In this DWI case, the court rejected the defendant’s argument that the trial court erred by denying his motion to quash a citation on grounds that he did not sign that document and the charging officer did not certify delivery of the citation. Specifically, the defendant argued that the officer’s failure to follow the statutory procedure for service of a citation divested the court of jurisdiction to enter judgment. The court found that the citation, which was signed by the charging officer, was sufficient. [Author’s note: The court’s opinion indicates that the citation was converted to a Magistrate’s Order and that Order was served on the defendant. Thus, the Magistrate’s Order, not the citation, was the relevant charging document and it is not clear why any defect with respect to the defendant’s and officer’s signatures on the citation was material.]

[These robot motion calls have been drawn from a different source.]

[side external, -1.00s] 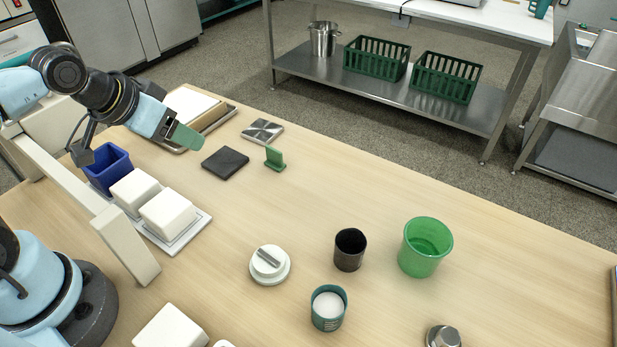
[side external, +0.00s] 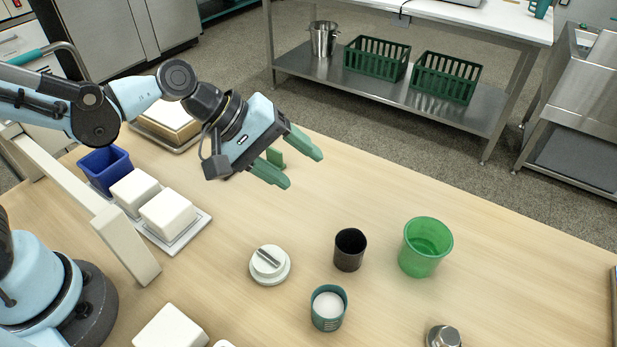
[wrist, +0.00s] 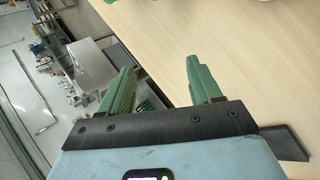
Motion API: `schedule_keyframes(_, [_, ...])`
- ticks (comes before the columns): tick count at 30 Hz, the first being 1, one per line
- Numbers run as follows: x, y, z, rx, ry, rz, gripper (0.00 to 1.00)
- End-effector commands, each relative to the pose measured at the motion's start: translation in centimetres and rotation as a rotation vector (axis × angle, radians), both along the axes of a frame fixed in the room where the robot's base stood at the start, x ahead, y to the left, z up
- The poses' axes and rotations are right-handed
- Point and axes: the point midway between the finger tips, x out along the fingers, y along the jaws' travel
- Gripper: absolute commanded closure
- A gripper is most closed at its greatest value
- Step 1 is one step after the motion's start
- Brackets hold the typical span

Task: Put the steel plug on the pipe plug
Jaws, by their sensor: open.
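A small steel piece (side external: 443,337), which looks like the steel plug, stands at the front right of the table in the side view, partly cut off by the lower edge. A round white piece with a grey bar across its top (side external: 270,265) sits near the table's middle; it may be the pipe plug, but I cannot tell for sure. My gripper (side external: 303,170) is in the air over the back of the table, away from both. Its green fingers are spread and empty, also in the wrist view (wrist: 160,75).
A black cup (side external: 349,250), a green cup (side external: 427,246) and a teal cup with white contents (side external: 329,308) stand around the white piece. White blocks (side external: 168,215) on a tray and a blue bin (side external: 106,169) are at left.

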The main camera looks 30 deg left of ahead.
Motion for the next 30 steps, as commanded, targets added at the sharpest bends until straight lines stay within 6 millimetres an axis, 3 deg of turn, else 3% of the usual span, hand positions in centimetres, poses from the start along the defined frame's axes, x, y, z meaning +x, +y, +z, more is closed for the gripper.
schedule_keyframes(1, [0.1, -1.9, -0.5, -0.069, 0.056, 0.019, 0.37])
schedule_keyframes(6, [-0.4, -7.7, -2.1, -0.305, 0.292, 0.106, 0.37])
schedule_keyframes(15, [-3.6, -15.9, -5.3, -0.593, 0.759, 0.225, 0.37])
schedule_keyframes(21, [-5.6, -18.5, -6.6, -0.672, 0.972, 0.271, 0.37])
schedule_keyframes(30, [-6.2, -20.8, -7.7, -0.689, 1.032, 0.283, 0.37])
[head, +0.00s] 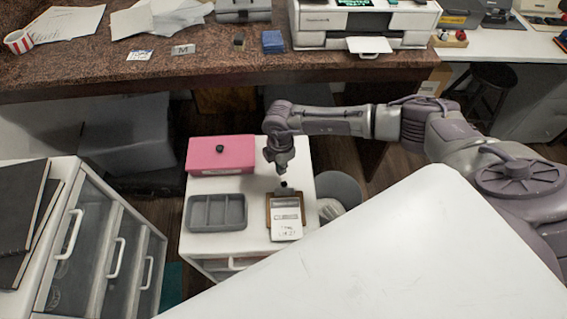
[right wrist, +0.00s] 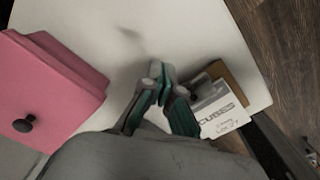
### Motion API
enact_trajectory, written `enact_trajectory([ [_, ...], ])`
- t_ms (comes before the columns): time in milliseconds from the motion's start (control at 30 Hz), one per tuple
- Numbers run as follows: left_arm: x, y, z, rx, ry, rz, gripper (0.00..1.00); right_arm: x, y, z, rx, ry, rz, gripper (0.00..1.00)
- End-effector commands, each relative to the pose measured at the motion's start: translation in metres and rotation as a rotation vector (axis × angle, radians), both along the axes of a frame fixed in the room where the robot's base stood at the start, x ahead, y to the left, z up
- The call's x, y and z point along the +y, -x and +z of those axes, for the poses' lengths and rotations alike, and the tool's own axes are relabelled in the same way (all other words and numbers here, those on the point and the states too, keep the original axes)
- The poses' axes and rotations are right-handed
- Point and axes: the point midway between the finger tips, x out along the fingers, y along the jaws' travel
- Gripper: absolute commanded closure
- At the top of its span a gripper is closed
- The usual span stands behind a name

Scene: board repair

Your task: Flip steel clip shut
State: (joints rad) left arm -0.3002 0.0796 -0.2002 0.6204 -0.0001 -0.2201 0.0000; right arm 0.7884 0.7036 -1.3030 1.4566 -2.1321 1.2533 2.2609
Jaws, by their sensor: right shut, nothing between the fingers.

In this Union County case, defendant appealed his convictions for attempted first degree murder, going armed to the terror of the people, possession of a handgun by a minor, and discharge of a firearm within city limits, arguing error by insufficient findings to justify closure of the courtroom and by denial of his motion to dismiss the discharge of a firearm charge. The Court of Appeals agreed, remanding the case and vacating the discharge of a firearm conviction.

In August of 2018, defendant was armed and riding in a car with other armed occupants near a neighborhood basketball court. Defendant was seated in the front passenger seat, and when the vehicle passed a group of pedestrians walking to the basketball court, defendant leaned out the window and began shooting. One bullet hit a pedestrian but did not kill him. During the trial, the prosecution moved to close the courtroom during the testimony of two witnesses, the victim and another witness who was present during the shooting, arguing this was necessary to prevent intimidation. The trial court granted this motion over defendant’s objection, but allowed direct relatives of defendant and the lead investigator to be present during the testimony. 

The Court of Appeals found that the trial court failed to utilize the four-part test from Waller v. Georgia, 467 U.S. 39 (1984), and failed to make findings sufficient for review to support closing the courtroom. The Waller test required the trial court to determine whether “’the party seeking closure has advanced an overriding interest that is likely to be prejudiced, order closure no broader than necessary to protect that interest, consider reasonable alternatives to closing the procedure, and make findings adequate to support the closure.’” Slip Op. at 4, quoting State v. Jenkins, 115 N.C. App. 520, 525 (1994). In the current case, the trial court did not use this test and made no written findings of fact at all. As a result, the Court of Appeals remanded for a hearing on the propriety of the closure using the Waller test.

Turning to defendant’s motion to dismiss, the court found that the arrest warrant and indictment were both defective as they did not contain the caption of the relevant ordinance. Under G.S. 160A-79(a), “a city ordinance . . . must be pleaded by both section number and caption.” Id. at 8. Here, the charging documents only reference the Monroe city ordinance by number, and failed to include the caption “Firearms and other weapons.” The court found the state failed to prove the ordinance at trial, and vacated defendant’s conviction for the discharge of a firearm within city limits charge.